The American founding was not based on the modern social contract theory, which suggests that rights are conferred by consensus and subject to change. Rather, it was built on the belief in self-evident truths – truths grounded in "the Laws of Nature and of Nature’s God." Rights are not invented by the state; they are recognized as pre-existing, rooted in the created order. This is why the Declaration of Independence could speak with moral certainty about inalienable rights – because it appealed to a higher law than human opinion.

But when truth becomes subjective and morality negotiable, power fills the void. Without a shared commitment to moral absolutes, law becomes a tool of coercion rather than a servant of justice. We are left with competing interests rather than a common good … and government becomes not a guardian of liberty, but a manager of chaos.

This is not merely a political crisis – it is a spiritual one. A people who reject the authority of God will inevitably misuse human authority.
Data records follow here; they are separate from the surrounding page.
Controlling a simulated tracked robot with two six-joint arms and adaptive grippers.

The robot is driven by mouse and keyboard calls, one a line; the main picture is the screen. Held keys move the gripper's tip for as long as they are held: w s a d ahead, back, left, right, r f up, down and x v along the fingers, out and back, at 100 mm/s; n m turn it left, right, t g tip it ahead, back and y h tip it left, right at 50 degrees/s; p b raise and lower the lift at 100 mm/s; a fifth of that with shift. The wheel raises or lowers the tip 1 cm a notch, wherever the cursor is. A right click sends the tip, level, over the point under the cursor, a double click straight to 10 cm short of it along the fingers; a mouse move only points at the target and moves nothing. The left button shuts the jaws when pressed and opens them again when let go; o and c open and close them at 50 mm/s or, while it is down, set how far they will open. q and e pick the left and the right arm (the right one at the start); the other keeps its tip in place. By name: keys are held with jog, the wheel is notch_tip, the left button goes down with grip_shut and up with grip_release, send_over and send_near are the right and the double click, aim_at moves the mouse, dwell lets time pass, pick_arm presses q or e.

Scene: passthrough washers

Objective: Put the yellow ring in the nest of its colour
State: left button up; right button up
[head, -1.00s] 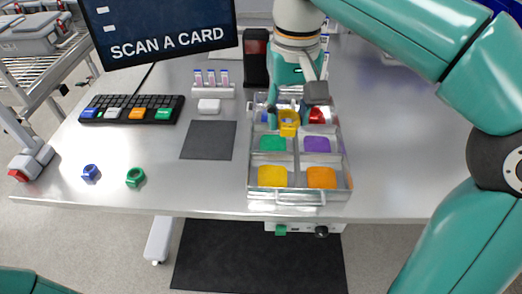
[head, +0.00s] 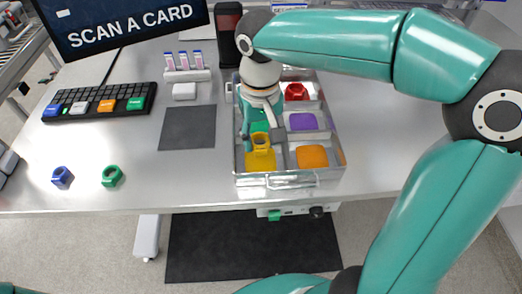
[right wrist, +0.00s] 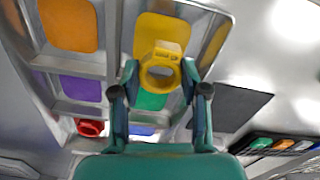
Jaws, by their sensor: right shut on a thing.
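The yellow ring (head: 261,141) is held between the fingers of my right gripper (head: 262,133), above the metal tray (head: 291,181). In the right wrist view the yellow ring (right wrist: 160,68) sits between the two fingertips of the gripper (right wrist: 160,82), its hole facing the camera. The yellow nest (head: 260,161) is a pad in the tray's near left compartment; the ring overlaps its far edge in the head view. The yellow nest (right wrist: 161,29) also shows beyond the ring in the wrist view. Whether the ring touches the pad is unclear. My left gripper is out of view.
The tray also has orange (head: 311,157), purple (head: 302,121) and green (head: 259,127) nests. A red ring (head: 296,91) sits in a far right compartment. A blue ring (head: 62,176) and a green ring (head: 112,176) lie on the table at left. A dark mat (head: 187,128) lies beside the tray.

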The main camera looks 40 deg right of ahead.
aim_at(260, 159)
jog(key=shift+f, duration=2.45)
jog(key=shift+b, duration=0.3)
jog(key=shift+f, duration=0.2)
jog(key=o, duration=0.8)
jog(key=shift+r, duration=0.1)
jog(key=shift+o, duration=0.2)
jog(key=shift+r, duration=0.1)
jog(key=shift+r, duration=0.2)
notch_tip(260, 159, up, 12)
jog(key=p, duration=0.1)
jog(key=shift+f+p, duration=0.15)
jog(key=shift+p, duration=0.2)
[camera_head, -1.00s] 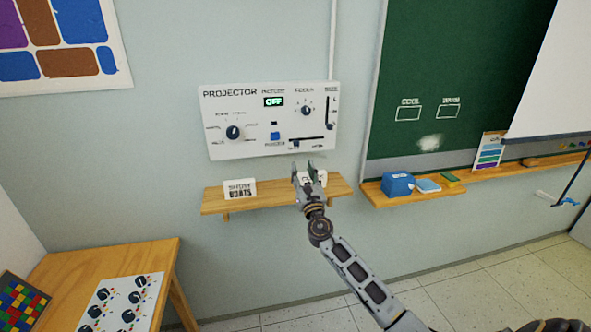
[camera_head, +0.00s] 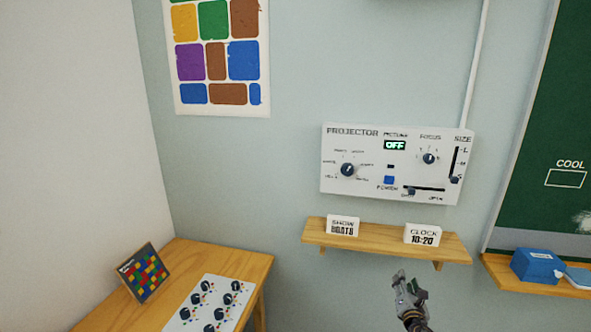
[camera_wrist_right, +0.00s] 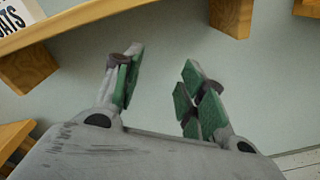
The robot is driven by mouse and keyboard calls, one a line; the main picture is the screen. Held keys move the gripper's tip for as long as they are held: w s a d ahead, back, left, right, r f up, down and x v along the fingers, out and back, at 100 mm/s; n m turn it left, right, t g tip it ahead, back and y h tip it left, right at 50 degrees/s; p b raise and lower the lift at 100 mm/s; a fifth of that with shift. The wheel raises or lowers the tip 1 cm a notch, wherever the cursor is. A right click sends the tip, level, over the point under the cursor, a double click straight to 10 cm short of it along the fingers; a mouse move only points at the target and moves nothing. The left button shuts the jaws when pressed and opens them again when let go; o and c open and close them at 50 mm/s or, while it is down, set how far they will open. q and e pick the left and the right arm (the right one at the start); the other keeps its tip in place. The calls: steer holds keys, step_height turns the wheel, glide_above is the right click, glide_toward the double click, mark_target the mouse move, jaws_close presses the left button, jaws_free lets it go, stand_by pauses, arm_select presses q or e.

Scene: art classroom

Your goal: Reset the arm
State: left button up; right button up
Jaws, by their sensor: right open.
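My right gripper (camera_head: 408,285) is low in the head view, below the right part of the wooden wall shelf (camera_head: 385,241) and apart from it. In the right wrist view its two fingers with green pads (camera_wrist_right: 160,88) are spread, with nothing between them. The shelf's underside and brackets show above the fingers there. My left gripper is in neither view.
The projector panel (camera_head: 392,165) on the wall reads OFF. A SHOW BOATS card (camera_head: 343,226) and a CLOCK 10:20 card (camera_head: 422,234) stand on the shelf. A wooden table (camera_head: 190,262) is at lower left. A blue box (camera_head: 535,265) sits on the chalkboard ledge at right.

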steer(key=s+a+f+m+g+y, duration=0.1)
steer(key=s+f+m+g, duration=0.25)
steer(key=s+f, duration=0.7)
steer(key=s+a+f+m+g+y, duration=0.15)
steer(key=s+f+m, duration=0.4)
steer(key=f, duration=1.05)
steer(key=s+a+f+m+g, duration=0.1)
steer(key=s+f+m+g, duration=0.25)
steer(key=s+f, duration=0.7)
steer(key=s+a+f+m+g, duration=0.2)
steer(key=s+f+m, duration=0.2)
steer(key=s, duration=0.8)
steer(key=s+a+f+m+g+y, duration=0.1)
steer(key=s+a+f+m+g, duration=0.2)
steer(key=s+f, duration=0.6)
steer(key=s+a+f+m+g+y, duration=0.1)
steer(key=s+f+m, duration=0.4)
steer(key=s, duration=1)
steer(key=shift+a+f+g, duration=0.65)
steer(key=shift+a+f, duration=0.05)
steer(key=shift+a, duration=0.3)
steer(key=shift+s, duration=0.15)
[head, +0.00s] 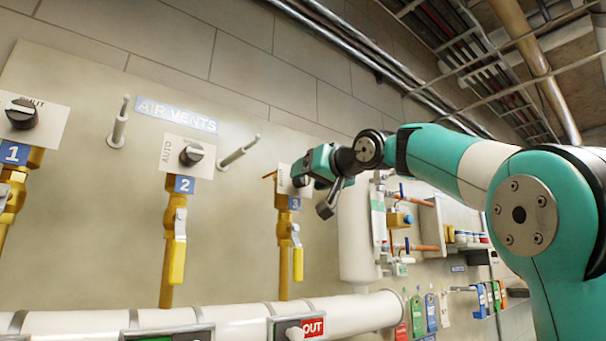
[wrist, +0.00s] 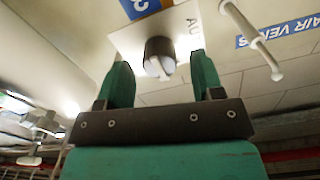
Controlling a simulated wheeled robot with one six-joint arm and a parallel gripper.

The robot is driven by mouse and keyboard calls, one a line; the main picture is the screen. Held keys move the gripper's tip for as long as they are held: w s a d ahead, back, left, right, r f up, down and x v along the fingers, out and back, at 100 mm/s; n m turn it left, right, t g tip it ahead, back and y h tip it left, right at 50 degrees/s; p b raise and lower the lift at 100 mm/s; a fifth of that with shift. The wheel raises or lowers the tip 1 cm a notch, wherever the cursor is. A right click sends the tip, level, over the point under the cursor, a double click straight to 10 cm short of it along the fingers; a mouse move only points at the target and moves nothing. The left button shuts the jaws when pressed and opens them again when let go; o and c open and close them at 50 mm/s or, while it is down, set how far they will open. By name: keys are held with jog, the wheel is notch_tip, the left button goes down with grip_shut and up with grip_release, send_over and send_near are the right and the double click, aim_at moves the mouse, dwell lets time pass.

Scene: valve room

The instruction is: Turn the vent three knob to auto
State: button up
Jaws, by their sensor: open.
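The vent three knob is a dark round knob on a white plate (head: 284,178), above a blue tag marked 3 (head: 295,203). In the head view my gripper mostly hides this knob. In the wrist view the knob (wrist: 160,58) shows between the two green fingers, with part of the AUTO lettering (wrist: 194,27) to its right. My gripper (head: 308,170) is open at the plate; its fingers in the wrist view (wrist: 161,72) stand on either side of the knob with gaps. I cannot tell whether they touch it or where its pointer faces.
Knobs one (head: 21,114) and two (head: 191,154) are on plates to the left. White pegs (head: 240,150) stick out of the wall near the AIR VENTS sign (head: 176,112). Yellow-handled valves (head: 177,258) hang below, above a white pipe (head: 240,315). A white cylinder (head: 356,235) stands right of knob three.

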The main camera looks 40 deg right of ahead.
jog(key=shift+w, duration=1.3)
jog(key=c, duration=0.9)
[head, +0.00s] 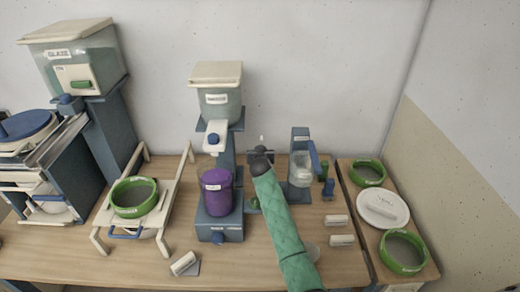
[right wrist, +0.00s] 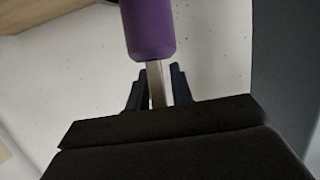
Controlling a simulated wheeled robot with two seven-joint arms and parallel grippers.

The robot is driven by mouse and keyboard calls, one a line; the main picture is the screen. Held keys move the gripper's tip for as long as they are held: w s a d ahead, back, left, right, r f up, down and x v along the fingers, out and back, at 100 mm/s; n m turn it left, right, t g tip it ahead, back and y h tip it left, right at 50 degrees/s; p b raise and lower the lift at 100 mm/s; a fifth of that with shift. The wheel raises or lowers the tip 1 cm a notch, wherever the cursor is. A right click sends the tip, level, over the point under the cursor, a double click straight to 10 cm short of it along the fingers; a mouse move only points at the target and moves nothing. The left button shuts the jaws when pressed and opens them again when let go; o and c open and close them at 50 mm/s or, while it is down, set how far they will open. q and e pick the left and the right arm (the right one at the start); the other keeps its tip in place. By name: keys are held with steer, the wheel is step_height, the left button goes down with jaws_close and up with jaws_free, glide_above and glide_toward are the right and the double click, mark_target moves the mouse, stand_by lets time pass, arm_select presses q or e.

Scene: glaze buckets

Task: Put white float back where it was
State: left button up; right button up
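I cannot pick out a white float for certain. My right gripper (head: 262,153) is at the end of a green-sleeved arm above the table, between the purple container (head: 217,192) and the blue stand with a clear cup (head: 300,168). In the right wrist view, a narrow pale stem (right wrist: 156,82) shows between the fingers of the gripper (right wrist: 158,80), with a purple cylinder (right wrist: 150,28) at its far end. I cannot tell whether the fingers touch the stem. A small pale tip shows above the gripper in the head view. My left gripper is out of view.
Small white blocks (head: 183,263) (head: 336,220) (head: 342,241) lie on the table. A green-rimmed sieve (head: 134,197) sits on a white rack at left. More green-rimmed sieves (head: 404,252) (head: 369,172) and a white lid (head: 383,208) are at right. A glaze tank (head: 90,62) stands back left.

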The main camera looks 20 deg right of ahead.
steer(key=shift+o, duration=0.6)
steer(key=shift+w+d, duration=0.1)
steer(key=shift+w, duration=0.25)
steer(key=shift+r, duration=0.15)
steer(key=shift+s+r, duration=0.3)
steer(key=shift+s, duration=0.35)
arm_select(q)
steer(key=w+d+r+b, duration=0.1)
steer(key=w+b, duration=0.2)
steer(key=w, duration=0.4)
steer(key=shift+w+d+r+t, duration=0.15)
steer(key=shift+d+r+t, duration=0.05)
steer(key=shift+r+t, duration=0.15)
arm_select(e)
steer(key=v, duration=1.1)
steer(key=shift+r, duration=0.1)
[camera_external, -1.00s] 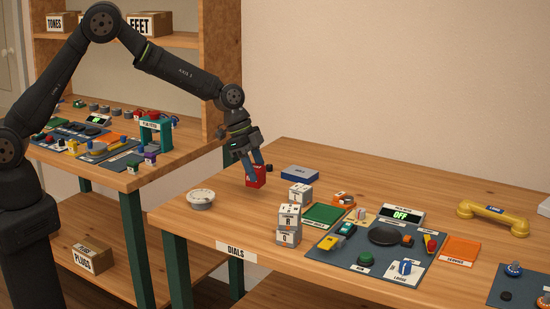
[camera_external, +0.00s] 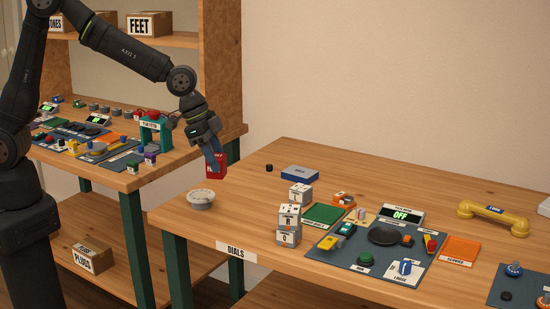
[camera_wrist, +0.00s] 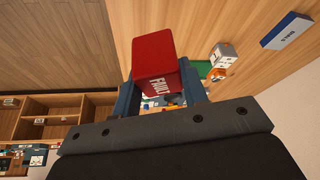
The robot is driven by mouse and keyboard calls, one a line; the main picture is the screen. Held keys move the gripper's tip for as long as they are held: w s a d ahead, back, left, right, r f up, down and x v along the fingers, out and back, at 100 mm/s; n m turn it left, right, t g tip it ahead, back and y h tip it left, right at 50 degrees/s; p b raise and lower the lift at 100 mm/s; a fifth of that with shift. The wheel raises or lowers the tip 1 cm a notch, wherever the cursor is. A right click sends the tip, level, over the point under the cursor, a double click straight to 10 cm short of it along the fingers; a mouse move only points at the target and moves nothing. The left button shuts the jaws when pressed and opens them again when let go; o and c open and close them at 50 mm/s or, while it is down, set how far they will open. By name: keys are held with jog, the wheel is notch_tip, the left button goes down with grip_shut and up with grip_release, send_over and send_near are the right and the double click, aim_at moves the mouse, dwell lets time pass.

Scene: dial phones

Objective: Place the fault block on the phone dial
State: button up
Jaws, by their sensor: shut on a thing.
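My gripper (camera_external: 214,158) is shut on the red fault block (camera_external: 215,168). It holds the block in the air above and a little to the right of the white phone dial (camera_external: 200,199), near the left end of the dials table. In the wrist view the fault block (camera_wrist: 155,62) sits between the two fingers, with the word FAULT readable on the face toward the camera. The dial lies flat on the table. I cannot make out the dial in the wrist view.
White lettered blocks (camera_external: 289,224) stand stacked to the right of the dial, with a blue box (camera_external: 300,174) behind them. A dark board (camera_external: 375,255) with several parts, a yellow handset (camera_external: 492,216) and an orange pad (camera_external: 461,250) lie further right. The wood around the dial is clear.

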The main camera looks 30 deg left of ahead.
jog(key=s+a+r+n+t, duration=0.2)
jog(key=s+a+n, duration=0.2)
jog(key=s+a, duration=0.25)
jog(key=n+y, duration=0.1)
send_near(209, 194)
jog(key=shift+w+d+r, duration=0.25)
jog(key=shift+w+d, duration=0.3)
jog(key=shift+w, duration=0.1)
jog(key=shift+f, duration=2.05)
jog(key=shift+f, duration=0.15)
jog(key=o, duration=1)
When the state rebels against its Creator, it becomes a tyrant rather than a servant.

For America to be truly great again, it must recover its moral compass. We must return to a biblical vision of authority – one that sees power as a sacred trust under God, not a license for self-will. Legislators must pass laws that reflect God’s justice. Judges must interpret the Constitution with the moral assumptions of those who wrote it. And citizens must recognize that freedom is only sustainable when tethered to virtue.

True authority, whether in the home or the halls of Congress, can only exist when it is in submission to Christ. As Psalm 2 reminds us, the kings of the earth are commanded to "kiss the Son," lest they perish in the way. That is not a call to theocracy – it is a reminder that no human authority is ultimate. All must give account to the One who is.